A quick note that yesterday I checked out this blog using Safari…and nearly screamed. While the content appears fine (formatting etc.), the sidebar data is pretty scrambled. In detail:

  1. The orange category tags beneath the profile photo do not appear at all.
  2. The previous articles are not in list format, but placed side-by-side in a paragraph.
  3. My copyright info footer is in the sidebar when it should be at the bottom of the page.

I’m sure there’s more, and I’m looking into it. However, to be honest, having worked on HTML formatting before I realise that sometimes you can’t please every web browser. So far, this blog looks consistent in the latest versions of Firefox, Internet Explorer, Opera, and Konqueror. The fact that Safari is having rendering issues is something I’d like to address, but quite frankly I can’t promise much of anything for the immediate future.

If you’re unsure whether you’re seeing this blog properly, below is an image of how it should look (taken from Firefox) – it shows at least the first half of the page for reference.

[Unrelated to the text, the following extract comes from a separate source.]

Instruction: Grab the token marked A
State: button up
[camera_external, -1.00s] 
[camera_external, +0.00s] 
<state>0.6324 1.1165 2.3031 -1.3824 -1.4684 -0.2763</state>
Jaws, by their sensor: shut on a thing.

I don’t want to be a browser fascist, but I would recommend that, if you currently use Safari, consider switching to Firefox (or Opera).


If you use Safari and don’t notice any issues, please let me know. Cheers.

UPDATE (May 17/06): I believe it’s safe to say that the above only applies to those people running Safari v1.x – I was checking the site from an old G3 iBook at the time. Anyone running v2.x of Safari shouldn’t experience any substantial incompatibilities. Carry on.